O sıralarda Türkiye'de darbe olmuştu. Bir yerde, 'Türkiye'de askeri darbe ile ilgili olarak, 'Darbelerle demokrasi olmaz' dediğim için Türkiye'ye geri dönmem, pasaportumu teslim etmem istendi. Söylediklerimin tamamen arkasında olduğumu belirttim. Sendika ile hukuksal mücadele verdik. Almanya'ya sekiz yıllığına gönderildiğimiz için sekiz yıldan önce dönmemizin söz konusu olmadığını karara bağlattık. Bu arada eşimi ve iki çocuğumu Almanya'ya getirdim. Başka bir okulda göreve başladım. Çocuklarımı özellikle Amanların eğitim gördüğü okullara verdim. 1986 yılında görev süremiz sona erdi
Döndünüz mü?
Hessen eyaleti Türkçe öğretmeni arıyordu. İki okula başvuruda bulundum. Öğretmen kökenli göçmen öğretmenler tercih edildiği için iki okulda kabul etti. Sonunda emekliliğe ayrıldığım Frankfurt'taki karma okulunda göreve başladım. Burada 22 yıl görev yaptım. Tam istediğim bir okuldu. Tam gün eğitim vardı. Çocuklar at gibi koşturulmuyordu. Tek kötü tarafı okulda eğitim gören çocukların yüzde 70'i yabancı çocuklardan oluşuyordu
Türkleri bugün geldikleri yere göre nasıl değerlendiriyorsunuz.

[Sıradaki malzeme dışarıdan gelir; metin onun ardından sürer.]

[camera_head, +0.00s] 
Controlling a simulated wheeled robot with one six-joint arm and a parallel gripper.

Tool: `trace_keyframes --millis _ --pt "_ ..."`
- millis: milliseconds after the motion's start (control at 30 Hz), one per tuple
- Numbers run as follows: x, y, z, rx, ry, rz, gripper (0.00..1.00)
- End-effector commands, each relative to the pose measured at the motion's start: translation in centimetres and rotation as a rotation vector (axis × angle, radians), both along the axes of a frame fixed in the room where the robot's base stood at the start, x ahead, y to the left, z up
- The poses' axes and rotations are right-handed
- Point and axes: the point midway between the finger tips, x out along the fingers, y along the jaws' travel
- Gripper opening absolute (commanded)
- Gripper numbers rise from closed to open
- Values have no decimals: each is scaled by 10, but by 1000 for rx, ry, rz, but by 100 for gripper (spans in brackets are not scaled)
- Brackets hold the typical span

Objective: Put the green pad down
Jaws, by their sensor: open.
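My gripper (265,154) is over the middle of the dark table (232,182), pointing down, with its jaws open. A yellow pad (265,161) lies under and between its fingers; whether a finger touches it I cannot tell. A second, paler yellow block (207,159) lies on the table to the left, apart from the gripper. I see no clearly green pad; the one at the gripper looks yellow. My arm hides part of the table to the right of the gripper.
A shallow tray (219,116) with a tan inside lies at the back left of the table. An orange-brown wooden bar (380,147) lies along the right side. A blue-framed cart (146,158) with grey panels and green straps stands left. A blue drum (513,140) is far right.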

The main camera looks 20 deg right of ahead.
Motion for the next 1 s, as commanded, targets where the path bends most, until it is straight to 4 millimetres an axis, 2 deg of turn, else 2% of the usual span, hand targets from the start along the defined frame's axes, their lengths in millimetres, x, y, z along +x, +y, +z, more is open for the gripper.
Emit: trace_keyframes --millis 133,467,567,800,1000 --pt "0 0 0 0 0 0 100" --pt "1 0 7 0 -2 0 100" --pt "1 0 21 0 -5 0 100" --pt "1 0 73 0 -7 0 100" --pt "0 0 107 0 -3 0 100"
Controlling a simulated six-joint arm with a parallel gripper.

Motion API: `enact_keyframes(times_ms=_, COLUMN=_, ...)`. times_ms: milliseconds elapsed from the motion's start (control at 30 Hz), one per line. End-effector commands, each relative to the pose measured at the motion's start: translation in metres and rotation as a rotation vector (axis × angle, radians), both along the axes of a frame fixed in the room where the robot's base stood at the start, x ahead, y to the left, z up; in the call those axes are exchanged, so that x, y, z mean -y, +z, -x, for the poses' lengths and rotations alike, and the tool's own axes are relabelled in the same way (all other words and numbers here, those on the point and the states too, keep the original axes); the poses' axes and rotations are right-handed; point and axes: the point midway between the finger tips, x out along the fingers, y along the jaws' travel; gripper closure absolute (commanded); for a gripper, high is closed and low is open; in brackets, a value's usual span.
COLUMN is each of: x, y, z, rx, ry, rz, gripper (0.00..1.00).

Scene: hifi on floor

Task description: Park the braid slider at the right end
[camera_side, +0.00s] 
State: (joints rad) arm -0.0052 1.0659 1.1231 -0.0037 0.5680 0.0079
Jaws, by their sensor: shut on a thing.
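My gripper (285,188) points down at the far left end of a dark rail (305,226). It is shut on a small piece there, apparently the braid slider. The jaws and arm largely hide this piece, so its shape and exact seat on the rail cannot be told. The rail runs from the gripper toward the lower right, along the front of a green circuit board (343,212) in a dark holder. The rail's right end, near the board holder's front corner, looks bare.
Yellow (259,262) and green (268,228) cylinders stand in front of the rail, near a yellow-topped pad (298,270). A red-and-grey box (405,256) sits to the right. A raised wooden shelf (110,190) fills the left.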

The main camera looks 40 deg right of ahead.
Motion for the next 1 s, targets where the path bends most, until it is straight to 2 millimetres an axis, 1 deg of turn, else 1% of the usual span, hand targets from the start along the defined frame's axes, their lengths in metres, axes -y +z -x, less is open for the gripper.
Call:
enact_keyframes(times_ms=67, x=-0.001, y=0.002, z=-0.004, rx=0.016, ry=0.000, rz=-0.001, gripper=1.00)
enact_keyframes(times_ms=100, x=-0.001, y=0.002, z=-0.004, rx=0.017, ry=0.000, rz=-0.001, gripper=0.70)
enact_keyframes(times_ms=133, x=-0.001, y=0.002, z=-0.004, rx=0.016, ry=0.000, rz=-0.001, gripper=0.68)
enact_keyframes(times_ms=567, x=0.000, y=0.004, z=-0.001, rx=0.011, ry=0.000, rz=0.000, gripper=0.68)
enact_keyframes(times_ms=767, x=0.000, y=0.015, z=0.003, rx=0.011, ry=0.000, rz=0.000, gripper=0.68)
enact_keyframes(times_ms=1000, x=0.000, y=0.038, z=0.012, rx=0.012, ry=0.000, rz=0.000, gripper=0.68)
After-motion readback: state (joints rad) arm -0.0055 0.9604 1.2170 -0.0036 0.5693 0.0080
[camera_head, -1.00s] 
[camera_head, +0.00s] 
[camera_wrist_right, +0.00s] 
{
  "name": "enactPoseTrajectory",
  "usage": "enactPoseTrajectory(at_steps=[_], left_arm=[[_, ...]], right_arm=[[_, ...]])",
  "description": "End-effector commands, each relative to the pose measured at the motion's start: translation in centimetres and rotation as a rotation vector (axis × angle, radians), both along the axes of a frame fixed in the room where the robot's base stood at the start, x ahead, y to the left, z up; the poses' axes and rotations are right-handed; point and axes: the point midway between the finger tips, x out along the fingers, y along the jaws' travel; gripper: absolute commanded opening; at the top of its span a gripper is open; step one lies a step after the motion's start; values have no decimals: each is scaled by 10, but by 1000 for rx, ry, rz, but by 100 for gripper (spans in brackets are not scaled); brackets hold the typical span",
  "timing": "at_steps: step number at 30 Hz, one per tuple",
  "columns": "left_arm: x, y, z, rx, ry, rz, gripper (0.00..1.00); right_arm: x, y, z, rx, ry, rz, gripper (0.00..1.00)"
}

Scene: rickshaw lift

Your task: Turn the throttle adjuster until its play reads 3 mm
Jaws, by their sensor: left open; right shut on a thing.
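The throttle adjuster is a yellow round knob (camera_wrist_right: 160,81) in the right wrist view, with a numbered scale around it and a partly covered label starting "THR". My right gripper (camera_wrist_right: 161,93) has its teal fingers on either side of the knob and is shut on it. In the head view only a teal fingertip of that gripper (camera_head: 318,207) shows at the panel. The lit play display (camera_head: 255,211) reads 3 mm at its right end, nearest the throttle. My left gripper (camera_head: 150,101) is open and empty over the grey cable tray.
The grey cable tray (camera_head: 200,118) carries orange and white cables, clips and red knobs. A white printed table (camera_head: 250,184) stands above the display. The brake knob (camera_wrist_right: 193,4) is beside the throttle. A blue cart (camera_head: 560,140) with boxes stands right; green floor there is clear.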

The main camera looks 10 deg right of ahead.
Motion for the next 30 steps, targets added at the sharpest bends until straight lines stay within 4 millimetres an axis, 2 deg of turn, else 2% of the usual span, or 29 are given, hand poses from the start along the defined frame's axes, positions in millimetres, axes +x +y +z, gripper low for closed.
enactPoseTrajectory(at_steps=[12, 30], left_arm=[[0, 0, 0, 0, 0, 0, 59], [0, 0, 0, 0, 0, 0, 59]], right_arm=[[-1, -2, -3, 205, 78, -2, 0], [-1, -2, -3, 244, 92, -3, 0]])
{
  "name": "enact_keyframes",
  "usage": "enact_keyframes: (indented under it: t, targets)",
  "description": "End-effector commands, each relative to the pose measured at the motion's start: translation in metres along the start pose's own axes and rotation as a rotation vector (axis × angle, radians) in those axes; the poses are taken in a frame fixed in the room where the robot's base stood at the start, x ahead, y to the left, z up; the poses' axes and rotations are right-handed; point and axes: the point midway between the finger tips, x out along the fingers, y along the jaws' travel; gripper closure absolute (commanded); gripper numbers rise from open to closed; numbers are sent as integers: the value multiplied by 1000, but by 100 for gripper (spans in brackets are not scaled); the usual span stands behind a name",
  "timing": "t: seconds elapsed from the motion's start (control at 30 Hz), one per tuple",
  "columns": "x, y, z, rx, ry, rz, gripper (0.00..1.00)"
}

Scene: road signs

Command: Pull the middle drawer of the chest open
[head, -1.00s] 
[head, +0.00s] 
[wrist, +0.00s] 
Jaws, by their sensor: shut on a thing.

Olumlu yönleri de görmek gerekir. Bugün Almanya'a yaşayan Türk toplumunun televizyonu, gazetesi var. Çocukları toplumun her alanında aktif. Doktor, öğretmen, sanatçı, dönercisiyle bir güç halinde. Bugün Avrupalılar bir Euro'ya Hamburger yebiliyorsa, bunda Türk dönercinin payı yüksek
Siz öğretmen kimliğiniz yanı sıra Almanya'a geldiğiniz. İlk aylardan itibaren sendika çalışmalarında bulundunuz.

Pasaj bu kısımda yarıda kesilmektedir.